Use of mesoporous conductive carbon black to enhance performance of activated carbon electrodes in capacitive deionization technology

Capacitive deionization (CDI) is a technology for removal of dissolved salts from water by electrosorption of ions onto oppositely charged electrodes. The electrodes are usually made from activated carbon due to its high surface area. This paper reports the use of low levels of mesoporous conductive carbon blacks (MCCB) containing high fraction of mesopore surface area to enhance the capacitance of powdered activated carbon (PAC) electrodes. Different grades of MCCB with mesopore surface area varying from 65 m2/g to 455 m2/g were used. The capacitance of powdered activated carbon electrode could be enhanced from 13.8 F/g to 45.0 F/g at a scan rate of 5 mV/s by replacing 10% of powdered activated carbon with MCCB. The process for making these electrodes does not require use of organic solvent. The capacitance of improved electrode was comparable to that of commercially available carbon aerogel and activated carbon cloth electrodes.
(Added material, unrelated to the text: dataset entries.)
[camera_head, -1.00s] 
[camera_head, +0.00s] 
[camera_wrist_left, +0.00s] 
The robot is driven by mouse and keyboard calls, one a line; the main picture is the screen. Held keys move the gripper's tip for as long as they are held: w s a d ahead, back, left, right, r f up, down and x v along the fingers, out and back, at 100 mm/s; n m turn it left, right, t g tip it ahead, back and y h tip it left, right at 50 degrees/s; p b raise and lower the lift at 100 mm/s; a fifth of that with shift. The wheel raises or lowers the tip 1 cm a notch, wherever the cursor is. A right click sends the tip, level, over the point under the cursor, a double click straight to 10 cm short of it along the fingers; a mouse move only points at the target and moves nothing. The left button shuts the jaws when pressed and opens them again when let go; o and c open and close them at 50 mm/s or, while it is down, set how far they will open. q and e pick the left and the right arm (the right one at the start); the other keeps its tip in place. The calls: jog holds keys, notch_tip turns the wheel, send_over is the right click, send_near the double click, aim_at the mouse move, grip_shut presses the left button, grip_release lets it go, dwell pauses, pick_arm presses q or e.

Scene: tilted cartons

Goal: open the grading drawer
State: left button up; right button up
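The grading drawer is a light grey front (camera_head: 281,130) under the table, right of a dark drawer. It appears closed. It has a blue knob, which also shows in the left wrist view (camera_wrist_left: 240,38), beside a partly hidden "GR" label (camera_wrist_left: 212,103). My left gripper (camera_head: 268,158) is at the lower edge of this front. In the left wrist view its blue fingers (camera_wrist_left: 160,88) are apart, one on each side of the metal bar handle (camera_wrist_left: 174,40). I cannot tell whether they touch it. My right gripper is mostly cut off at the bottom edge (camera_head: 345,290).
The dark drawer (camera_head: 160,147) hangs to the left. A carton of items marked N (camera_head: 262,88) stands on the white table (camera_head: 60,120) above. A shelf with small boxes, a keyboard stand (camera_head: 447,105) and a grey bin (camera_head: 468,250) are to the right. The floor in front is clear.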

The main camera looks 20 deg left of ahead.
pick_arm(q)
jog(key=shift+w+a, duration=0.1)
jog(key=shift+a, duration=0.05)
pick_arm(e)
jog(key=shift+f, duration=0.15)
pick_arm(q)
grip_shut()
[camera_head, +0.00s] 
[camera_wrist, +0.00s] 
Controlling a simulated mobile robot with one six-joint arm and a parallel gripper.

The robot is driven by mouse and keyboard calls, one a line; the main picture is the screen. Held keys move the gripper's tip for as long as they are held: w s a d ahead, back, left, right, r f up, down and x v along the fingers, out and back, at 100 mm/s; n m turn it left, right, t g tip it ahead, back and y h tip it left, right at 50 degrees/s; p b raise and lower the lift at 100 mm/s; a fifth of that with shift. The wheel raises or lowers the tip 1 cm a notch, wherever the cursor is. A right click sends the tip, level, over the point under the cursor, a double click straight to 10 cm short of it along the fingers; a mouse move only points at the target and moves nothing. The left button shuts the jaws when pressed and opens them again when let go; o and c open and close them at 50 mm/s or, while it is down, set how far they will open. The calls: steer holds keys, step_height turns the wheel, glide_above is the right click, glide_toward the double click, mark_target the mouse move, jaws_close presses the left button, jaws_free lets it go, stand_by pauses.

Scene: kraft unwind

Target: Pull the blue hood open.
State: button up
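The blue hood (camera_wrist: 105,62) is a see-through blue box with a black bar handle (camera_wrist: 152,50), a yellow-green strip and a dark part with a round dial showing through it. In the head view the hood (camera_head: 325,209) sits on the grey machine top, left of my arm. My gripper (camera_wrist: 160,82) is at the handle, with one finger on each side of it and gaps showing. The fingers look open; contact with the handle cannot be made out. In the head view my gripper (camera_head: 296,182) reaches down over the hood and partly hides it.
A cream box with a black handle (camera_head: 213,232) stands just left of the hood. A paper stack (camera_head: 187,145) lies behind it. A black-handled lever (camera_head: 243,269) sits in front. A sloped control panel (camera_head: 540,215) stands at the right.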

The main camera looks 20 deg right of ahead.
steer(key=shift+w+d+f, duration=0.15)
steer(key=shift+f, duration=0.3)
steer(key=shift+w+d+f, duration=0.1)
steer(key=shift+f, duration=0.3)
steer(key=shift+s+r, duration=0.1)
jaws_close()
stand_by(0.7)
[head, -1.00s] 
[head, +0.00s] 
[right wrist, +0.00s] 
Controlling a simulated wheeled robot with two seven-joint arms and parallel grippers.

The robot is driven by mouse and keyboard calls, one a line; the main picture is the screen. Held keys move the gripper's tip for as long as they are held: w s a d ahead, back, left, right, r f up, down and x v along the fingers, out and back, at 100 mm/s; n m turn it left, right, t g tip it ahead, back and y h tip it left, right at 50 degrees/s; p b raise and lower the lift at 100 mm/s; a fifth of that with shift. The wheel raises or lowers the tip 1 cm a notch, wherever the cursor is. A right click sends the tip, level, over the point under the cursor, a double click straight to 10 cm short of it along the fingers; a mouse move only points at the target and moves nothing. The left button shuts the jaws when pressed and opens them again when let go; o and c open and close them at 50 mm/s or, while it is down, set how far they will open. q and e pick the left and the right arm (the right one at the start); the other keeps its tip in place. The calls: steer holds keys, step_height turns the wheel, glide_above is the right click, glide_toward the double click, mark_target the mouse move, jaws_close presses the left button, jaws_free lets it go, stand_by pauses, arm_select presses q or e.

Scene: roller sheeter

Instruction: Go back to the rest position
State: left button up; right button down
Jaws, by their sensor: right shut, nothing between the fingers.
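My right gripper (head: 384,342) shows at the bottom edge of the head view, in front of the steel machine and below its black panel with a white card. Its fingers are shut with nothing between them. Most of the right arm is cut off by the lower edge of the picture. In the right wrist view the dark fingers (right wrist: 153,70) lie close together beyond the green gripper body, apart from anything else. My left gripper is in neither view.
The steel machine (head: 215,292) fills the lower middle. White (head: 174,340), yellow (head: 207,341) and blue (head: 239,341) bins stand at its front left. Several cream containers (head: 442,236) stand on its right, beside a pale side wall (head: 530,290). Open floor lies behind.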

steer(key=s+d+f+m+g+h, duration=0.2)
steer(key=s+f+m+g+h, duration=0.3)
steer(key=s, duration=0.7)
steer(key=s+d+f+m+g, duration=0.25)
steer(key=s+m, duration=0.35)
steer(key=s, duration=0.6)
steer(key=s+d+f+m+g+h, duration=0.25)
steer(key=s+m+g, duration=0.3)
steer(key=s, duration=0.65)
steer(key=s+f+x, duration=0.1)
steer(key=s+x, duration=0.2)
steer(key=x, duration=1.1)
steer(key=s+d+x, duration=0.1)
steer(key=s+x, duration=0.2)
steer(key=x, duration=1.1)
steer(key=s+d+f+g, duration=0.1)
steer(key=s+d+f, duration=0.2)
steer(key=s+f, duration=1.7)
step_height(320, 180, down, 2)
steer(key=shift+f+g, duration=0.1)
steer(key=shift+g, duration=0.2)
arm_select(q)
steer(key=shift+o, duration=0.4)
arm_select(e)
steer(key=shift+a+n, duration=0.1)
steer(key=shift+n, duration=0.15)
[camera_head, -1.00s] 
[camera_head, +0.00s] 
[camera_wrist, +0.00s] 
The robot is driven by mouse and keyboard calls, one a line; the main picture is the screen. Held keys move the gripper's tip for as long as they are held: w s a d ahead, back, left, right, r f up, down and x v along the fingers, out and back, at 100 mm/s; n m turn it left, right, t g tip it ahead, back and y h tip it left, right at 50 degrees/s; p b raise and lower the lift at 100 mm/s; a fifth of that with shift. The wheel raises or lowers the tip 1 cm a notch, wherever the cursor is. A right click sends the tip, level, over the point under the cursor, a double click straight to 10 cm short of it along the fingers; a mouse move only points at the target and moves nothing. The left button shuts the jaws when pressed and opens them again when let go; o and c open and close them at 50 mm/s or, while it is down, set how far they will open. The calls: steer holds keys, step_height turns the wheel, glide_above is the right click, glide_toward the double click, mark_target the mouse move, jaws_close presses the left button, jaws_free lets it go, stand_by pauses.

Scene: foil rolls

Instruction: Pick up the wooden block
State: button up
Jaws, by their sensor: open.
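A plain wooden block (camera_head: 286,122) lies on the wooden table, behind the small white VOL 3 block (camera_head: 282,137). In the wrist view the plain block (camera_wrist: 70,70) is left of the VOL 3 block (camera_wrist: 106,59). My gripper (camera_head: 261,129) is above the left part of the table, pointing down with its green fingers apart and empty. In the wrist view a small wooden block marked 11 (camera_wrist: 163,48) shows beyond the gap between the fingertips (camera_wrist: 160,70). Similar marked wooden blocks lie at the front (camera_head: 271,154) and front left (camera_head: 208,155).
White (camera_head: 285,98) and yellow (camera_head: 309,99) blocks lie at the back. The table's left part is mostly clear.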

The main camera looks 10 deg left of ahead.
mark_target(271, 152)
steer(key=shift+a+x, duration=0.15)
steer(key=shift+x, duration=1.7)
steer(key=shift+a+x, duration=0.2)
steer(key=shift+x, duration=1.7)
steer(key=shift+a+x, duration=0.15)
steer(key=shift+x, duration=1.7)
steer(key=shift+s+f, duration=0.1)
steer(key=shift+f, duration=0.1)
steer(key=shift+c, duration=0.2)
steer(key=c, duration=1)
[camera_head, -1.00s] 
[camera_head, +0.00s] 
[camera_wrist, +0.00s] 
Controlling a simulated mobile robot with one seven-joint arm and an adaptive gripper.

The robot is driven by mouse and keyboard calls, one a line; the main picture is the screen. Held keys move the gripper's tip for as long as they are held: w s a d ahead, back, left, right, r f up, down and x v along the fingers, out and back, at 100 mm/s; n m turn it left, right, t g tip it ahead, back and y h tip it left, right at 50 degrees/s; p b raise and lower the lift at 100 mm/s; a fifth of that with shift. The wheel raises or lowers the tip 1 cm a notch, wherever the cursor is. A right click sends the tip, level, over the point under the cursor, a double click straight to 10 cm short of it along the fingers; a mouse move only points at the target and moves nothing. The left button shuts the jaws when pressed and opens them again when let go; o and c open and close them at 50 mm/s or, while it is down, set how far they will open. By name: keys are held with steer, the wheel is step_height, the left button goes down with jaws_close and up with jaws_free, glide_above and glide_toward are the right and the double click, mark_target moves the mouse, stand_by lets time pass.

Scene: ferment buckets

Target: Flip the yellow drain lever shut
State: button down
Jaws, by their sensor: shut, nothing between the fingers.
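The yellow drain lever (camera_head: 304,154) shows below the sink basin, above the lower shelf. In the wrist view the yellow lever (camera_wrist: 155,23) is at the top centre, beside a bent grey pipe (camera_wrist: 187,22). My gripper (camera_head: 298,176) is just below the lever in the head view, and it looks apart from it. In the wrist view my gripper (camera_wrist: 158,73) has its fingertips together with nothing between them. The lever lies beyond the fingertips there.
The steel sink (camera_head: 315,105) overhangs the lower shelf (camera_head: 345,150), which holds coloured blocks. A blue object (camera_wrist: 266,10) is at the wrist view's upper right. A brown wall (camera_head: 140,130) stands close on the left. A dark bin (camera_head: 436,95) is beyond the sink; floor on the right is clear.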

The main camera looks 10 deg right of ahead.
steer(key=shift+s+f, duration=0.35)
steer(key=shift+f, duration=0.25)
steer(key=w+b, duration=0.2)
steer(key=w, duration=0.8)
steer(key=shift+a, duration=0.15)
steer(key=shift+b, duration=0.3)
The removal of dissolved ions from water using a pair of electrodes (each weighing 11 g) at 10 ml/min was 75% and recovery was ~ 55% at applied potential of 1.2 V. Activated carbon electrodes containing low levels of MCCB offer high potential for use in capacitive deionization technology.

Research Highlights
► Use of mesoporous conductive carbon black enhances capacitance of electrodes.
► A simple process for making powdered activated carbon electrodes is described.
► The electrode making process is aqueous-based and does not require use of solvent.
► Electrodes showed high capacitance of 45.0 F/g at a scan rate of 5 mV/s.
► PAC electrodes with low levels of MCCB can be ideal materials for CDI technology.